In total, developers currently have 57 million square feet of industrial space under construction. The Inland Empire leads all markets with 6.8 million, and Dallas comes in second with 5.8 million.
Zubel expects this wave of construction to continue. “We have an undersupply of class A space and developers have seen this.” But most of this new space gets snapped up once the builders have it ready for lease, making room for even more construction. “It's really a question of absorption as we move forward,” he says.
However, in its March 2013 report, Prologis found that “new starts remain well below historical norms, which means new demand can quickly tighten the market. In fact, supported by robust new demand, the vacancy rate declined 30 basis points in the fourth quarter of 2012, the largest quarterly decline since 2006.”
Other researchers may not agree on the exact numbers, but their overall conclusions remain the same. In a look at the industrial market in 2012's last quarter, Jones Lang LaSalle states that the vacancy rate dropped 20 basis points, “the largest drop in almost two years.” Demand grew the most since 2008, with deliveries jumping and construction starts “popping up at a significantly faster rate.” Most impressively, quarterly absorption “rose dramatically” to 57.3 million square feet, “a gain more typical of the pre-recession market.”
Markets with the highest absorption in square feet were Chicago, with 6.8 million; the Inland Empire, 4.6 million; and Dallas, 3.3 million. Considering its small size, Memphis scored perhaps the most impressive gain, 2.9 million, more than either Houston or Los Angeles.
And the revival has begun having an impact beyond kick starting new construction. The era of landlords having to entice tenants into leases by making concessions might not have ended yet, but there has been a significant change since the dark days of the recession. “In general,” Zubel says, “corporations throughout the country, and this includes Fortune 500 companies and smaller, more local ones, are definitely more confident about their business and there is a trend toward signing longer leases.”

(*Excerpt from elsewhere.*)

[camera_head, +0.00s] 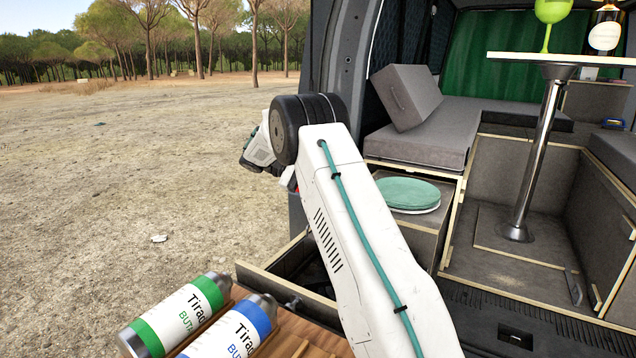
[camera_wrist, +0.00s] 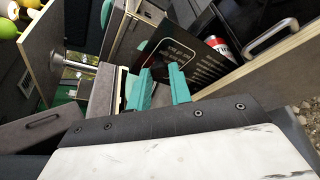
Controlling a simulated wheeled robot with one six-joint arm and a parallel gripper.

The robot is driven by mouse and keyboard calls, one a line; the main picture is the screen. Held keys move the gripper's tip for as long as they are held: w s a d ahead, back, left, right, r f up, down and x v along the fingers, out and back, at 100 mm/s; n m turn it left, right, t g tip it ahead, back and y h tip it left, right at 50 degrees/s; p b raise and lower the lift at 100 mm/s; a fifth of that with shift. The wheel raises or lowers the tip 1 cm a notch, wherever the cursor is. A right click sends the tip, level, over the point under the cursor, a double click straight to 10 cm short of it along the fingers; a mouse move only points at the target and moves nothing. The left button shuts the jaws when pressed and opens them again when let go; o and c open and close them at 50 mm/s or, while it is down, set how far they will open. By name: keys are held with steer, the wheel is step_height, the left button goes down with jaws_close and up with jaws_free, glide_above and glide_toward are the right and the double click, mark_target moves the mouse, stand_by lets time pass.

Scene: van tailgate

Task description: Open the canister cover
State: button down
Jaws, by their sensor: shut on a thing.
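The canister cover is a black panel with white printed text (camera_wrist: 196,66), in the wrist view just beyond my fingers. My gripper (camera_wrist: 160,84) has two teal fingers, which meet the panel's near edge and are shut on it. The panel appears tilted, and a red and white canister (camera_wrist: 217,46) shows past its upper right edge. The exact contact between fingers and panel is partly hidden. In the head view my arm hides the gripper and the cover.
Two canisters, one green-banded (camera_head: 180,318) and one blue-banded (camera_head: 236,330), lie on a wooden surface in front. An open-topped box (camera_head: 290,262) is behind them. A round teal cushion (camera_head: 408,194) and table post (camera_head: 538,150) stand to the right. Open ground lies left.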

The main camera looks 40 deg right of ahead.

Tenants still retain some advantages. The recession has left prices depressed in a lot of areas, which means many prospective renters eager to sign long leases want to lock in lower rates. Tim Echemann of the Ohio-based Industrial Property Brokers works in a lot of the smaller markets in Ohio and Indiana. He observes, “Ohio is also seeing resurgence, but you can still pick up great value.” He estimates that tenants and buyers in some regions can pick up property for 20% to 30% cheaper than they could just five years ago.
Prologis says the national data show that rents remain as much as 17% lower than during prior peaks. However, the conditions currently so favorable to tenants' will start to evaporate in the next few years. “Effective rents are forecasted to rise 25% during 2013-2016, as face rates rise 20% or more and recessionary concessions burn off.”
And those lower prices haven't stopped landlords from doing deals. “I'm putting more product out the door than ever,” Echemann says about Findlay, one of the industrial towns in Northeast Ohio where he works. The buoyed automobile industry has sustained many local industrial concerns, and the town of about 42,000 also hosts large employers like Marathon Petroleum and Cooper Tire & Rubber Co. “Buildings have gone up in industrial parks and filled up with world-class companies.” He recently signed Ohio Logistics, a company that provides distribution services, to a lease for 61,512 square feet in a 175,485-square-foot warehouse. “We got this building on the market in December and now we're full.”
Growing confidence means many businesses have stopped deferring leasing decisions. “Net absorption has been positive in each of the past 10 quarters,” according to the Prologis study, “but the fourth quarter of 2012 was the strongest since 2006.” Furthermore, “momentum should continue into the first half of 2013, at a minimum.”
Whereas industrial's recovery from previous recessions was relatively quick, after the official end of this recession in mid-2009, industry kept sagging. “The severity of the downturn for industrial drivers was atypical,” Prologis researchers found, “for two reasons: the withdrawal of credit to finance trade and uncertainty surrounding retail sales as consumers deleveraged.” But Prologis believes consumers and banks have stopped stepping on the brakes and “industrial drivers have been rising since the end of 2010 and are mostly above prior peaks.”
In fact, many of the nation's economic indicators have turned strongly positive. For example, retail sales have been increasing fast enough to outpace companies' growing inventories, now 4% below their long-term trend, Prologis says, leaving potential for even further growth. “We look for at least 3% inventory growth in each of the next two years.” And the Institute for Supply Management's US manufacturing index hit 50.7 in December, indicating expansion. Since then, manufacturing has strengthened even more, with the index hitting 53.1 in January, 54.2 in February and 51.3 in the latest report. Employment in manufacturing increased 25,000 in December alone, according to Cushman & Wakefield, while home sales have also helped drive expansion, increasing 9.2% in 2012. And “residential construction could potentially double in 2013 from its level in 2012, which bodes well for the industrial sector.”
Still, no one seems to forecast a completely smooth path to full recovery.
“There are a lot of businesses, even if they have the funds, that may not want to invest in [new] facilities,” due to lingering economic worries, says Cary Goldman, a principal and partner in the Sitex Group, which owns dozens of industrial properties in the New York-New Jersey and Chicago metropolitan regions. Therefore, for the next few years, many companies, especially smaller ones, will choose older and cheaper facilities, instead of seeking out new construction. “Now that the vacancy rate is coming back down, there's less functional space available out there,” Goldman adds. Sitex expects to spend about $300 million in its markets over the next two years, buying and rehabbing older industrial properties.
But most experts say political factors make up the chief obstacles to recovery and worry about Washington dysfunction, such as partisan in-fighting. For example, according to Prologis, “momentum continues, [but] political headwinds such as the expiration of the payroll tax holiday and expenditure cuts through sequestration temper the economic outlook and add some uncertainty.”
Still, no matter what happens in Washington, the increasing strength of the housing market should cancel out anything politicians might sabotage. “For once,” according to JLL researchers, “we can say the upside potential and the downside risks are coming closer to balance for the market, and we remain optimistic about 2013.”